Education

Ph.D., Electrical Engineering, University of North Carolina at Charlotte
M.S., Computer Engineering, University of Kansas
B.S., Computer Engineering, University of Kansas

Andrew Schmidt is a Computer Scientist at ISI and is working in the Reconfigurable Computing Group.

He has expertise in reconfigurable computing & FPGAs, computer architecture, high performance computing (HPC), and embedded systems, with focuses in Trust and Security.

His current research includes the following topics: Hardware/software co-design programming models and their integration with network-on-chips and multiple processor systems. Resilient High Performance Reconfigurable computing tools and techniques. A sophisticated hardware performance monitoring infrastructure for runtime analysis of system-on-chip designs. Investigating efficient utilization of heterogeneous resources through static analysis and runtime performance monitoring. Fault tolerance and trusted computing.

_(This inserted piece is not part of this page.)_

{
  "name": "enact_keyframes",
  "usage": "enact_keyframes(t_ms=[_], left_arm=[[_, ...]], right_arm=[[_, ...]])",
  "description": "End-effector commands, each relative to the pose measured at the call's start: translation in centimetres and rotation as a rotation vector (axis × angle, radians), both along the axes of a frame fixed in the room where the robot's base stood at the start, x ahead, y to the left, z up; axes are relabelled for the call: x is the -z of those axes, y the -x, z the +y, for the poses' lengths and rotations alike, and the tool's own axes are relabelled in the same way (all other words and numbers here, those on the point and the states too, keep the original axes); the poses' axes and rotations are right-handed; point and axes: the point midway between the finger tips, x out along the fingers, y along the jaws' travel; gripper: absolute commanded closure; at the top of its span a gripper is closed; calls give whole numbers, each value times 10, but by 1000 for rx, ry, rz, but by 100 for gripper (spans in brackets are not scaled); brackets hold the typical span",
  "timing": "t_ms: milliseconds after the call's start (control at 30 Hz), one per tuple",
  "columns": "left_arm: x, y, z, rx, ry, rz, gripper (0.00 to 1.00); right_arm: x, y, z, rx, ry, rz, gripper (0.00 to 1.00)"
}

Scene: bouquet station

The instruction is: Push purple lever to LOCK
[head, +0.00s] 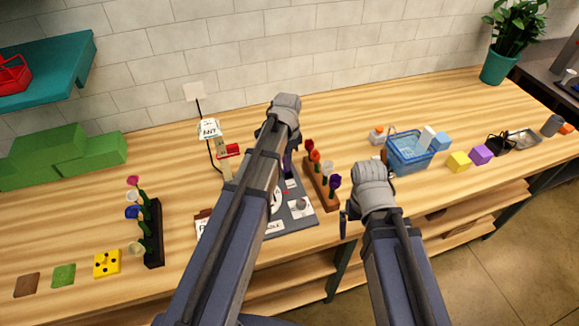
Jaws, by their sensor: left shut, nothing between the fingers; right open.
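A dark grey panel (303,217) with white labels and a round fitting lies mid-table, largely covered by my left arm. A narrow upright purple piece, apparently the purple lever (287,163), shows just right of my left arm. Its base and its LOCK marking are hidden. My left gripper (268,131) is over the panel, near the lever. It is shut and empty, its fingertips mostly hidden behind my arm; I cannot tell whether it touches the lever. My right gripper (345,222) is open and empty at the table's front edge, right of the panel.
A wooden rack of flowers (322,190) stands close right of the panel. A dark flower rack (154,236) stands left. A blue basket (408,155) and colored blocks are at right. A sign stand (209,129) is behind the panel. Green blocks (65,155) stand far left.

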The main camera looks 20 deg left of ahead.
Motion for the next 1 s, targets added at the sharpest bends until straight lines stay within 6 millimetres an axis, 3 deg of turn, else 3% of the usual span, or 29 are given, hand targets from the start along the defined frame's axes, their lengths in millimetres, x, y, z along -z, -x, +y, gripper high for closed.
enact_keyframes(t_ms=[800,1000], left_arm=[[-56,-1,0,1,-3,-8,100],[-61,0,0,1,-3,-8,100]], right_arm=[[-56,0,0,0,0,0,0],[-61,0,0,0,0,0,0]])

His work includes the development and maintenance of Redsharc research at ISI:
The REconfigurable Data-Stream Hardware Software ARChitecture (Redsharc) is a programming model and network-on-a-chip solution designed to scale to meet the performance needs of multi-core systems on a programmable chip. Redsharc uses an abstract API that allows programmers to develop systems of simultaneously executing kernels, in software or hardware, that communicate over a seamless interface. The work has resulted in a Best Paper award at the International Conference on Reconfigurable Computing and FPGAs (ReConFig) 2010, two journal papers, five conference papers with oral presentations, and two poster presentations.

Andrew has worked on several DARPA, IARPA, AFRL, ARL, NASA, and other government funded projects in the areas of Reconfigurable Computing, Trust and Reliability, Networking, Security, Fault Tolerance, and Space-based Computing. He has extensive research experience and involvement in DARPA's Trusted Integrated Circuits (TRUST) program and the follow-on Integrity and Reliability of Integrated Circuits (IRIS) program in both the front-end design and implementation of complex system-on-chip and trust circuit design and analysis for both ASIC and FPGA circuits. His work in these areas extends into Autonomous On-board Processing for Space-based Systems with NASA, including resiliency, reliability and fault tolerance techniques to support mission goals for performance and run-time operations.

He has co-authored a textbook in the area of Embedded Systems and Reconfigurable Computing:

Ron Sass and Andrew Schmidt. Embedded Systems Design with Platform FPGAs: Principles & Practices. Morgan-Kaufmann, an imprint of Elsevier, 2010.